>>

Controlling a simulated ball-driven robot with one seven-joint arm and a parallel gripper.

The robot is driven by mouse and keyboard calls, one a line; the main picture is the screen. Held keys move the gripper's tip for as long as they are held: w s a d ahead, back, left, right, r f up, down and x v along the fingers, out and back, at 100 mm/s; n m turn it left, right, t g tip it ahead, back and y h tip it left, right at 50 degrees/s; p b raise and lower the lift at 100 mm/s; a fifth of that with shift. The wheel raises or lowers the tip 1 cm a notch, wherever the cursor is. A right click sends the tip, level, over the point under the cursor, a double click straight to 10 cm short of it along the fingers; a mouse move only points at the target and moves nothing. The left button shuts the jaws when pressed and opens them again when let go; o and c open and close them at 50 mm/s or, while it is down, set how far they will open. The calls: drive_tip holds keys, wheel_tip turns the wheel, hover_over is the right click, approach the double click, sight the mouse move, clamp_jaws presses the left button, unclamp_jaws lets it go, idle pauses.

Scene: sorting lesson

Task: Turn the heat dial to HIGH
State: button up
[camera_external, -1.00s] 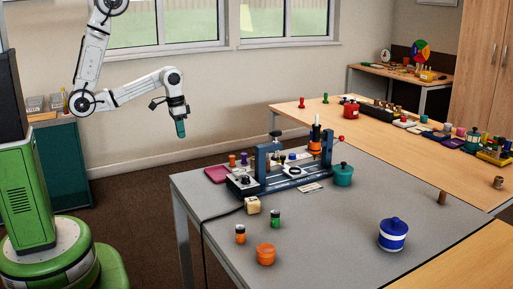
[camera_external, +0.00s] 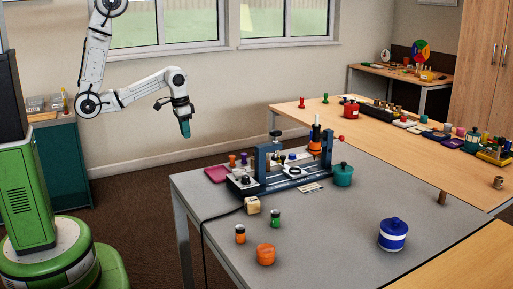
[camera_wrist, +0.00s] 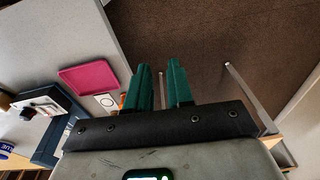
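The heat dial appears to be the dark knob (camera_external: 244,181) on the white panel at the left front of a blue bench machine (camera_external: 272,168). Its pointer and labels are too small to read. In the wrist view the white panel (camera_wrist: 42,105) and a dark knob (camera_wrist: 27,113) show at the left. My gripper (camera_external: 185,133) hangs in the air, left of and well above the machine, touching nothing. In the wrist view its two teal fingers (camera_wrist: 159,68) stand apart with floor showing between them. It is open and empty.
Small cans (camera_external: 276,218), an orange pot (camera_external: 265,254), a teal pot (camera_external: 343,175) and a blue pot (camera_external: 393,234) stand on the grey table (camera_external: 325,235). The table's front middle is clear.

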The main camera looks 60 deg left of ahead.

<<

INSTRUCTIONS FOR THE TASK: Copy every line of the listing where the word "ahead" appears.

WRITTEN SOLUTION:
The robot is driven by mouse and keyboard calls, one a line; the main picture is the screen. Held keys move the gripper's tip for as long as they are held: w s a d ahead, back, left, right, r f up, down and x v along the fingers, out and back, at 100 mm/s; n m turn it left, right, t g tip it ahead, back and y h tip it left, right at 50 degrees/s; p b raise and lower the lift at 100 mm/s; a fifth of that with shift. The wheel raises or lowers the tip 1 cm a notch, wherever the cursor is. A right click sends the tip, level, over the point under the cursor, a double click straight to 10 cm short of it along the fingers; a mouse move only points at the target and moves nothing. The left button shuts the jaws when pressed and opens them again when let go; o and c open and close them at 50 mm/s or, while it is down, set how far they will open. The calls: drive_tip holds keys, wheel_tip turns the wheel, hover_over is the right click, approach the double click, sight the mouse move, clamp_jaws presses the left button, unclamp_jaws lets it go, idle pauses.
The main camera looks 60 deg left of ahead.

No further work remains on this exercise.